== Data block

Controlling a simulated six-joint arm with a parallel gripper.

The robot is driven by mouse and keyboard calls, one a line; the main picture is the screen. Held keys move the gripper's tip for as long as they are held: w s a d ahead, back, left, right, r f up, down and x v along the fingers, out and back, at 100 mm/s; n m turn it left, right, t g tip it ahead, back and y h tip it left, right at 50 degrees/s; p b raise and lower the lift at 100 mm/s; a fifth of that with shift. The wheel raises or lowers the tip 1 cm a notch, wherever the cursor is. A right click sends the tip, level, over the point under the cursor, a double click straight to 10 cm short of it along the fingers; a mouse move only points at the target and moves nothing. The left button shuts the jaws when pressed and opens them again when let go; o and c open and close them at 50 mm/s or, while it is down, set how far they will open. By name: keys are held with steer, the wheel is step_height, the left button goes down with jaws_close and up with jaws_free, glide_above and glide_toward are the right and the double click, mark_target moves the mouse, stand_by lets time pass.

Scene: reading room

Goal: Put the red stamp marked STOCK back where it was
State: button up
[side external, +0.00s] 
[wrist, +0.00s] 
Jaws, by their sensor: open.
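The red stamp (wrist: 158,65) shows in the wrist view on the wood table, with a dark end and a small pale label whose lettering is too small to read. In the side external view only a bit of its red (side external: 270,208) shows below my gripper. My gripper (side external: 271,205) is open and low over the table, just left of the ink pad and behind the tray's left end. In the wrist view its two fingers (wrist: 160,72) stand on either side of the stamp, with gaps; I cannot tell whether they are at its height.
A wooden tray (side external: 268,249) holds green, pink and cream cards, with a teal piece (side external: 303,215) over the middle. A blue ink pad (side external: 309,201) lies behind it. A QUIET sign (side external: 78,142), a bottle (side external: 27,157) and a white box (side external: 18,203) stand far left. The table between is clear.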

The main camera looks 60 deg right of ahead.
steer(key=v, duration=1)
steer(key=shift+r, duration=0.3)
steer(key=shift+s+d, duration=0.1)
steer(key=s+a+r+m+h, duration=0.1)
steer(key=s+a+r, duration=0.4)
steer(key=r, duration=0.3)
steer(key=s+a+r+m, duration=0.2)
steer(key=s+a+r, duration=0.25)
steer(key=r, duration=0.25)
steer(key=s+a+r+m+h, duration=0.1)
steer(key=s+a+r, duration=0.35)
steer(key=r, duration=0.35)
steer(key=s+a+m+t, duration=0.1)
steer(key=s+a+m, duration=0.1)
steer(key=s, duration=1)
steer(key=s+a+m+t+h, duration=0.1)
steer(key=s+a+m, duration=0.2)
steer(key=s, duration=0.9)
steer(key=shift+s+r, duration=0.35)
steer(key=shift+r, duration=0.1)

====

_What to do:_
Gather every line from the listing above in which the word "button" appears.

_Expected answer:_
The robot is driven by mouse and keyboard calls, one a line; the main picture is the screen. Held keys move the gripper's tip for as long as they are held: w s a d ahead, back, left, right, r f up, down and x v along the fingers, out and back, at 100 mm/s; n m turn it left, right, t g tip it ahead, back and y h tip it left, right at 50 degrees/s; p b raise and lower the lift at 100 mm/s; a fifth of that with shift. The wheel raises or lowers the tip 1 cm a notch, wherever the cursor is. A right click sends the tip, level, over the point under the cursor, a double click straight to 10 cm short of it along the fingers; a mouse move only points at the target and moves nothing. The left button shuts the jaws when pressed and opens them again when let go; o and c open and close them at 50 mm/s or, while it is down, set how far they will open. By name: keys are held with steer, the wheel is step_height, the left button goes down with jaws_close and up with jaws_free, glide_above and glide_toward are the right and the double click, mark_target moves the mouse, stand_by lets time pass.
State: button up

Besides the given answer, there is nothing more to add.